The task: Without the pictures, output the lines of the material from the very first through the one that holds "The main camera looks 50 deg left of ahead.".

____

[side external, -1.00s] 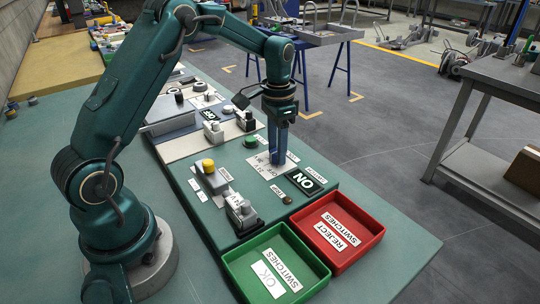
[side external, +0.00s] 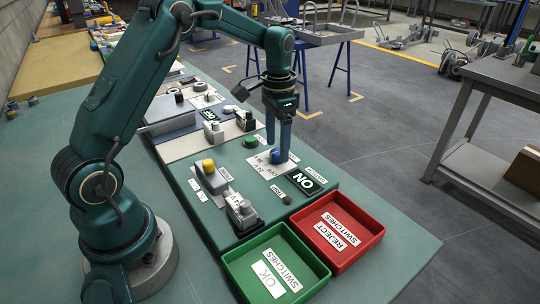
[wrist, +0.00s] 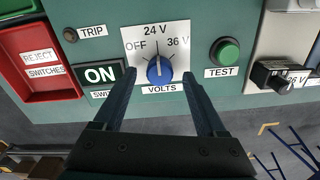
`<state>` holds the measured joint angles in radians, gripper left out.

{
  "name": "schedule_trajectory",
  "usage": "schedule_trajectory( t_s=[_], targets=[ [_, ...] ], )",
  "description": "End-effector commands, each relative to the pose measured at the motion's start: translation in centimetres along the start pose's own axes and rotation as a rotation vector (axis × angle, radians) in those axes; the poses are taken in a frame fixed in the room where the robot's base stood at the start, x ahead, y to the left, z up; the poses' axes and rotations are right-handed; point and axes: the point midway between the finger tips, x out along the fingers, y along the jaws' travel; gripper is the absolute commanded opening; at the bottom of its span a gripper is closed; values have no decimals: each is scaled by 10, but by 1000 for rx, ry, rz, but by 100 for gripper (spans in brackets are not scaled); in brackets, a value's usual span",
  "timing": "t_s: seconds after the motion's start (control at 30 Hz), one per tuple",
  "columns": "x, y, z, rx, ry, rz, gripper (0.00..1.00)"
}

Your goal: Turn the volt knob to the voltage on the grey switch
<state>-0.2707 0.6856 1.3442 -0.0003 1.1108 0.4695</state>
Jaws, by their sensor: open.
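The blue volt knob (wrist: 160,70) sits on a white dial plate marked OFF, 24 V and 36 V; its white pointer aims up at 24 V. The knob also shows in the side view (side external: 278,157). My gripper (wrist: 159,75) is open, with one finger on each side of the knob and a gap to both. A grey switch (side external: 240,212) lies on the near part of the green panel, close to the green tray. A small label on it is too small to read surely.
A green TEST button (wrist: 224,52) and a dark ON sign (wrist: 100,74) flank the dial. A TRIP button (wrist: 70,35) is beyond the sign. A red tray (side external: 376,226) and a green tray (side external: 232,280) stand at the panel's near end. A black-and-grey switch (wrist: 268,75) is on the neighbouring panel.

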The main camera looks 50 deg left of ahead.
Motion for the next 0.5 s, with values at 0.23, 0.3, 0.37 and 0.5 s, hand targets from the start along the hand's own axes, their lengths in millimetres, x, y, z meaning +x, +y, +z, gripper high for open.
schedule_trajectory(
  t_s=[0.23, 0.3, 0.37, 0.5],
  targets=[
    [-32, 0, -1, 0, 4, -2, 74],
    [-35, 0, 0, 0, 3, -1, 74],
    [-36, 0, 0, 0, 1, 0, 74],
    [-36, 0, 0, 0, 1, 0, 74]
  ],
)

____

The response:
[side external, -1.00s] 
[side external, +0.00s] 
[wrist, +0.00s] 
`<state>` holds the measured joint angles in radians, gripper left out.

{
  "name": "schedule_trajectory",
  "usage": "schedule_trajectory( t_s=[_], targets=[ [_, ...] ], )",
  "description": "End-effector commands, each relative to the pose measured at the motion's start: translation in centimetres along the start pose's own axes and rotation as a rotation vector (axis × angle, radians) in those axes; the poses are taken in a frame fixed in the room where the robot's base stood at the start, x ahead, y to the left, z up; the poses' axes and rotations are right-handed; point and axes: the point midway between the finger tips, x out along the fingers, y along the jaws' travel; gripper is the absolute commanded opening; at the bottom of its span a gripper is closed; values have no decimals: each is scaled by 10, but by 1000 for rx, ry, rz, but by 100 for gripper (spans in brackets are not scaled); in brackets, a value's usual span",
  "timing": "t_s: seconds after the motion's start (control at 30 Hz), one per tuple",
  "columns": "x, y, z, rx, ry, rz, gripper (0.00..1.00)"
}

Your goal: Turn the volt knob to the voltage on the grey switch
<state>-0.2707 0.6856 1.3442 -0.0003 1.1108 0.4695</state>
Jaws, by their sensor: open.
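The blue volt knob (wrist: 160,70) sits on a white dial plate marked OFF, 24 V and 36 V; its white pointer aims up at 24 V. The knob also shows in the side view (side external: 278,157). My gripper (wrist: 159,75) is open, with one finger on each side of the knob and a gap to both. A grey switch (side external: 240,212) lies on the near part of the green panel, close to the green tray. A small label on it is too small to read surely.
A green TEST button (wrist: 224,52) and a dark ON sign (wrist: 100,74) flank the dial. A TRIP button (wrist: 70,35) is beyond the sign. A red tray (side external: 376,226) and a green tray (side external: 232,280) stand at the panel's near end. A black-and-grey switch (wrist: 268,75) is on the neighbouring panel.

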The main camera looks 50 deg left of ahead.

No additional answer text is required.